Alright, I know there were some posts upthread about the subject of fidelity in worldbuilding but I can't be bothered to go did them up to respond to someone directly. So instead of just going to go off.
One thing that always crops up in these kinds of discussions is the issue of worldbuilding, often with a lot of stressing how you can have POC in your fantasy story, but there needs to be some good and deep worldbuilding behind to to make it make sense from a geographical, anthropological, or cultural perspective. People tend to very deliberately stress the need for this thought and care put into the writing in order for a POC plentiful fantasy universe to be accepted.
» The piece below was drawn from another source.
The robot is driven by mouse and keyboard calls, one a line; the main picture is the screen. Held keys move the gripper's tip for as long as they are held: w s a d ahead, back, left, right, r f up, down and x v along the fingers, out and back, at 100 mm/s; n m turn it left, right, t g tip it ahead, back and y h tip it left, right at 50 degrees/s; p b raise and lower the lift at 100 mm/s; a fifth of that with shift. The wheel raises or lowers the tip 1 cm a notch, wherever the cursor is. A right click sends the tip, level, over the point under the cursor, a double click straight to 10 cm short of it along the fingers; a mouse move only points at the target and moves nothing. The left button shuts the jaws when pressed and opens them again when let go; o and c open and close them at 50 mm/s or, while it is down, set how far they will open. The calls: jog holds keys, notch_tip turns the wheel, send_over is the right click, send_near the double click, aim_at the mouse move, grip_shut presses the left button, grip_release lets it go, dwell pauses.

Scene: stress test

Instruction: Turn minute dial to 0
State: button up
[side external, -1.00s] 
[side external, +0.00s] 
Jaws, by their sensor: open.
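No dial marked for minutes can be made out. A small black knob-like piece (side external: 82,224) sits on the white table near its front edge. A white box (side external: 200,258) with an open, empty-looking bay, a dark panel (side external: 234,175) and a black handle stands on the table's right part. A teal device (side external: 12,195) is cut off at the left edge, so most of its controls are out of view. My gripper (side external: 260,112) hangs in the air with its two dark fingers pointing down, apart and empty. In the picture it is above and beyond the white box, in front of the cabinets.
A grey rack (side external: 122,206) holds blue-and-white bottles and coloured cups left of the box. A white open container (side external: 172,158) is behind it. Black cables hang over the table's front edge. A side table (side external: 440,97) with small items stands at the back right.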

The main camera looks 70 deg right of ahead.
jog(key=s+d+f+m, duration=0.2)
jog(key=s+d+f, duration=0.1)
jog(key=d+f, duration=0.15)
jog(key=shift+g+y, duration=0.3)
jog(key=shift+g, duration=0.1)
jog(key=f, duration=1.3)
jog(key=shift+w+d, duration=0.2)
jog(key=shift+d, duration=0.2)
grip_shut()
My answer to this is to ask what the fuck PCP they've smoking that they think a fantasy world always needs to "make sense". Maybe to a small subset of readers this is super important, but for the most part it is really not that big a deal and isn't required for a fantasy story to be good or successful. Wheel of Time's world is stupid and dumb, and it's one of the most successful fantasy stories ever. Name of the Wind barely even has a world that's described in any real detail, and people love the shit out of that book. They eat it's ass. GRRM basically threw disparate European cultures at South America sized Britain shape, plopped a Conan the Barbarian setting beside it, and justified it by making it feel real. It got a wildly pilopukar TV show where the world makes even less sense. People nitpick these series, but the story's didn't fall apart and the books burst into flames by the lack of sense made of their worlds. It's achieving suspension of disbelief with good writing in your stupid-ass fantasy world that matters.
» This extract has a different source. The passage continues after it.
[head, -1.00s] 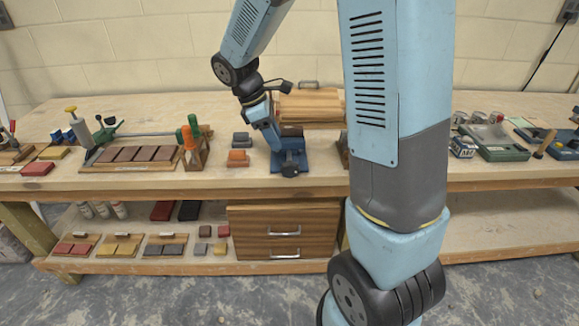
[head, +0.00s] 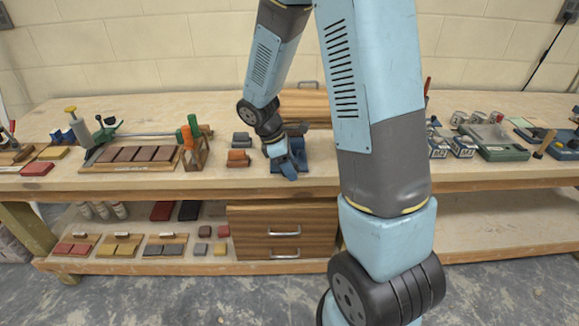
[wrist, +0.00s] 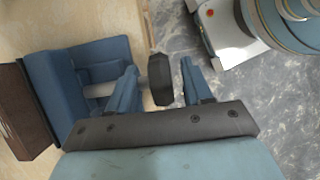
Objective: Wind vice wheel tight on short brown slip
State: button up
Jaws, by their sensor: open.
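A blue vice (wrist: 60,90) is in the left half of the wrist view, with a pale screw shaft running to a dark wheel (wrist: 161,82). My gripper (wrist: 158,75) is open, and the wheel shows between its two blue fingers, apart from both. I cannot tell whether the fingers are level with the wheel in depth. A dark brown piece (wrist: 18,105) stands at the vice's far side, cut by the left edge; it may be the brown slip. In the head view my gripper (head: 287,168) covers much of the vice (head: 303,160), hiding the wheel.
An orange block (head: 238,159) and a grey block (head: 242,140) lie just left of the vice. A rack with orange-handled tools (head: 193,145) stands further left. A wooden box (head: 306,105) stands behind. Bench front edge (head: 180,188) is close below; my arm hides bench right of the vice.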

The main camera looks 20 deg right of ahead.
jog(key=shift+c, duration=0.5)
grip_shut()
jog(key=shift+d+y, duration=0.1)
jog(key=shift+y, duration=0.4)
The fact that the subject comes out mostly strongly in these discussions says more about people's perceptions and biases about race and fantasy that it does about writing. To people medieval Europe is just fantasy, if you have that you barely have to world build shit. But if POC appear in a more than antagonistic, sidekick, or incidental role then the tendency is to question their existence because the ideological construct of fantasy that exist in people's brain meat doesn't include them.
They POC them almost like they would an anachronism like if a refrigerator or a chainsaw showed up. People may as well literally think that black people were invented in April 1861 for all it matters.